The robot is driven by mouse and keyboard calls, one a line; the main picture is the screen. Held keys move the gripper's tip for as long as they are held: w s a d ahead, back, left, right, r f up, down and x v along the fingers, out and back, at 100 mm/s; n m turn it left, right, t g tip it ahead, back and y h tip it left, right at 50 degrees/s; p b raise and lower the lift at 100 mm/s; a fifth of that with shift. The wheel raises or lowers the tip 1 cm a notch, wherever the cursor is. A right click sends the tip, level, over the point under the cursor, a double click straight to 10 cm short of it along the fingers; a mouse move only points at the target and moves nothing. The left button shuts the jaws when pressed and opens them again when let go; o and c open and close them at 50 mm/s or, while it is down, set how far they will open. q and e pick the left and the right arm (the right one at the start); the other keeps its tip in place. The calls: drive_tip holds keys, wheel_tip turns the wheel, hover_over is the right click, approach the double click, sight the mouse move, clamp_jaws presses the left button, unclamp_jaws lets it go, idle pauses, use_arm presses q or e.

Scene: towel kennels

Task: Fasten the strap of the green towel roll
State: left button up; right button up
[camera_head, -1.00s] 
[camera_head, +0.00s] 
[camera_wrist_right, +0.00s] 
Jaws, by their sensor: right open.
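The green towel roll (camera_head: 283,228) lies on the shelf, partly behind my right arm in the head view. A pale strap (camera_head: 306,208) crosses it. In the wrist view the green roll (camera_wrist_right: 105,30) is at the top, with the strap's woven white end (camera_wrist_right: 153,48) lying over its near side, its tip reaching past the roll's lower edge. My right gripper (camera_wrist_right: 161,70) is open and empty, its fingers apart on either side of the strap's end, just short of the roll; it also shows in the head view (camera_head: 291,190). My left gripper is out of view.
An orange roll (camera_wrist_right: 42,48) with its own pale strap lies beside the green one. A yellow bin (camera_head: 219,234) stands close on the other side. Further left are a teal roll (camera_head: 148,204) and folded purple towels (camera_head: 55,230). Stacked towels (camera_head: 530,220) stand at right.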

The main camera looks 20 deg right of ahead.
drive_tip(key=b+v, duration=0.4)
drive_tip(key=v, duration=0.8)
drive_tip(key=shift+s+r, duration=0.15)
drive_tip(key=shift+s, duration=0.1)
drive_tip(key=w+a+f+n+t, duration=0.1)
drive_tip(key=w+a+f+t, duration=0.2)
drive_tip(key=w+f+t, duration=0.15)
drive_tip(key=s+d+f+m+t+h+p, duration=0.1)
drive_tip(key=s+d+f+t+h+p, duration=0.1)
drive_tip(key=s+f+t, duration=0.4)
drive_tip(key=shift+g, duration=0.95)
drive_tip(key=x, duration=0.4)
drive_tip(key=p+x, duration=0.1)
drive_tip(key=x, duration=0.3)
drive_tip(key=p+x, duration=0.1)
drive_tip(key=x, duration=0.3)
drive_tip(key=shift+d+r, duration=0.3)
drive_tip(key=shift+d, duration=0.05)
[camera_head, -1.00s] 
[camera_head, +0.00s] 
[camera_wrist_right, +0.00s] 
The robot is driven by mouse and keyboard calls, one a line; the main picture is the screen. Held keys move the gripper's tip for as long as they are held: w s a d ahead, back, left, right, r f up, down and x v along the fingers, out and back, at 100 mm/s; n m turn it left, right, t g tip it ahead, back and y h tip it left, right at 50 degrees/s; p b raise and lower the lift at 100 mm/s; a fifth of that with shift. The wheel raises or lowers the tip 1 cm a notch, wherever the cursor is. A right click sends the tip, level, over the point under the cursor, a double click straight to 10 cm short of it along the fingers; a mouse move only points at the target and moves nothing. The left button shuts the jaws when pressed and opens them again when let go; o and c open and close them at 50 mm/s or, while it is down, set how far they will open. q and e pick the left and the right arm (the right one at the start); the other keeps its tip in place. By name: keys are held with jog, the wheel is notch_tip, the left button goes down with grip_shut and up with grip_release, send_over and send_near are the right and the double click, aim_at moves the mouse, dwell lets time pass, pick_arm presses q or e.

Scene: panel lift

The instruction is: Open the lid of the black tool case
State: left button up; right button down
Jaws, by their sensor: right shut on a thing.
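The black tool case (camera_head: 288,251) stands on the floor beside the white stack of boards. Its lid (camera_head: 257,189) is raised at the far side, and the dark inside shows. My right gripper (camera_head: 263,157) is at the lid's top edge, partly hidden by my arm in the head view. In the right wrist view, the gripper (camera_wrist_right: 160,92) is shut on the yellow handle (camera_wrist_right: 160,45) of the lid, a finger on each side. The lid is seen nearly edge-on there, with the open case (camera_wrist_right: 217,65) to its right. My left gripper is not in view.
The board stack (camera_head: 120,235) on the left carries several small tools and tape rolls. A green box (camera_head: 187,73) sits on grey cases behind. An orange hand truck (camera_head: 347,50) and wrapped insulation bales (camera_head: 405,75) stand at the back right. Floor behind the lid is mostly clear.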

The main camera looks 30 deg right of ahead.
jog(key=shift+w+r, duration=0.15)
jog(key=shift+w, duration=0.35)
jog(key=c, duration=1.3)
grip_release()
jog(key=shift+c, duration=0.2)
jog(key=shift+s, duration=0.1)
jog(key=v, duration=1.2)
# # #
• **What the task asks**
Set down each entry again, unchanged.

• **Task output**
The robot is driven by mouse and keyboard calls, one a line; the main picture is the screen. Held keys move the gripper's tip for as long as they are held: w s a d ahead, back, left, right, r f up, down and x v along the fingers, out and back, at 100 mm/s; n m turn it left, right, t g tip it ahead, back and y h tip it left, right at 50 degrees/s; p b raise and lower the lift at 100 mm/s; a fifth of that with shift. The wheel raises or lowers the tip 1 cm a notch, wherever the cursor is. A right click sends the tip, level, over the point under the cursor, a double click straight to 10 cm short of it along the fingers; a mouse move only points at the target and moves nothing. The left button shuts the jaws when pressed and opens them again when let go; o and c open and close them at 50 mm/s or, while it is down, set how far they will open. q and e pick the left and the right arm (the right one at the start); the other keeps its tip in place. The calls: drive_tip holds keys, wheel_tip turns the wheel, hover_over is the right click, approach the double click, sight the mouse move, clamp_jaws presses the left button, unclamp_jaws lets it go, idle pauses, use_arm presses q or e.

Scene: towel kennels

Task: Fasten the strap of the green towel roll
State: left button up; right button up
[camera_head, -1.00s] 
[camera_head, +0.00s] 
[camera_wrist_right, +0.00s] 
Jaws, by their sensor: right open.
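The green towel roll (camera_head: 283,228) lies on the shelf, partly behind my right arm in the head view. A pale strap (camera_head: 306,208) crosses it. In the wrist view the green roll (camera_wrist_right: 105,30) is at the top, with the strap's woven white end (camera_wrist_right: 153,48) lying over its near side, its tip reaching past the roll's lower edge. My right gripper (camera_wrist_right: 161,70) is open and empty, its fingers apart on either side of the strap's end, just short of the roll; it also shows in the head view (camera_head: 291,190). My left gripper is out of view.
An orange roll (camera_wrist_right: 42,48) with its own pale strap lies beside the green one. A yellow bin (camera_head: 219,234) stands close on the other side. Further left are a teal roll (camera_head: 148,204) and folded purple towels (camera_head: 55,230). Stacked towels (camera_head: 530,220) stand at right.

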The main camera looks 20 deg right of ahead.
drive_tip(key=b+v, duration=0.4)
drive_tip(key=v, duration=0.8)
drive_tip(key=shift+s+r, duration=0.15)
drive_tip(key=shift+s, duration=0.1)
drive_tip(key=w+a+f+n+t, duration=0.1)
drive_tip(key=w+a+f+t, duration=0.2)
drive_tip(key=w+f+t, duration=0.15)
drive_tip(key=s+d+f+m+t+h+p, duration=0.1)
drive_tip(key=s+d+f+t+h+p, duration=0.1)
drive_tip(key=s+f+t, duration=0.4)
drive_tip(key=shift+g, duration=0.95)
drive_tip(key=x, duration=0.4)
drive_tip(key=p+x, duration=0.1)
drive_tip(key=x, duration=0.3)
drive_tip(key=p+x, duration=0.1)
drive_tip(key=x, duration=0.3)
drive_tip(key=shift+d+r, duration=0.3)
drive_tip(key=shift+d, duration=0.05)
[camera_head, -1.00s] 
[camera_head, +0.00s] 
[camera_wrist_right, +0.00s] 
The robot is driven by mouse and keyboard calls, one a line; the main picture is the screen. Held keys move the gripper's tip for as long as they are held: w s a d ahead, back, left, right, r f up, down and x v along the fingers, out and back, at 100 mm/s; n m turn it left, right, t g tip it ahead, back and y h tip it left, right at 50 degrees/s; p b raise and lower the lift at 100 mm/s; a fifth of that with shift. The wheel raises or lowers the tip 1 cm a notch, wherever the cursor is. A right click sends the tip, level, over the point under the cursor, a double click straight to 10 cm short of it along the fingers; a mouse move only points at the target and moves nothing. The left button shuts the jaws when pressed and opens them again when let go; o and c open and close them at 50 mm/s or, while it is down, set how far they will open. q and e pick the left and the right arm (the right one at the start); the other keeps its tip in place. By name: keys are held with jog, the wheel is notch_tip, the left button goes down with grip_shut and up with grip_release, send_over and send_near are the right and the double click, aim_at moves the mouse, dwell lets time pass, pick_arm presses q or e.

Scene: panel lift

The instruction is: Open the lid of the black tool case
State: left button up; right button down
Jaws, by their sensor: right shut on a thing.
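The black tool case (camera_head: 288,251) stands on the floor beside the white stack of boards. Its lid (camera_head: 257,189) is raised at the far side, and the dark inside shows. My right gripper (camera_head: 263,157) is at the lid's top edge, partly hidden by my arm in the head view. In the right wrist view, the gripper (camera_wrist_right: 160,92) is shut on the yellow handle (camera_wrist_right: 160,45) of the lid, a finger on each side. The lid is seen nearly edge-on there, with the open case (camera_wrist_right: 217,65) to its right. My left gripper is not in view.
The board stack (camera_head: 120,235) on the left carries several small tools and tape rolls. A green box (camera_head: 187,73) sits on grey cases behind. An orange hand truck (camera_head: 347,50) and wrapped insulation bales (camera_head: 405,75) stand at the back right. Floor behind the lid is mostly clear.

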The main camera looks 30 deg right of ahead.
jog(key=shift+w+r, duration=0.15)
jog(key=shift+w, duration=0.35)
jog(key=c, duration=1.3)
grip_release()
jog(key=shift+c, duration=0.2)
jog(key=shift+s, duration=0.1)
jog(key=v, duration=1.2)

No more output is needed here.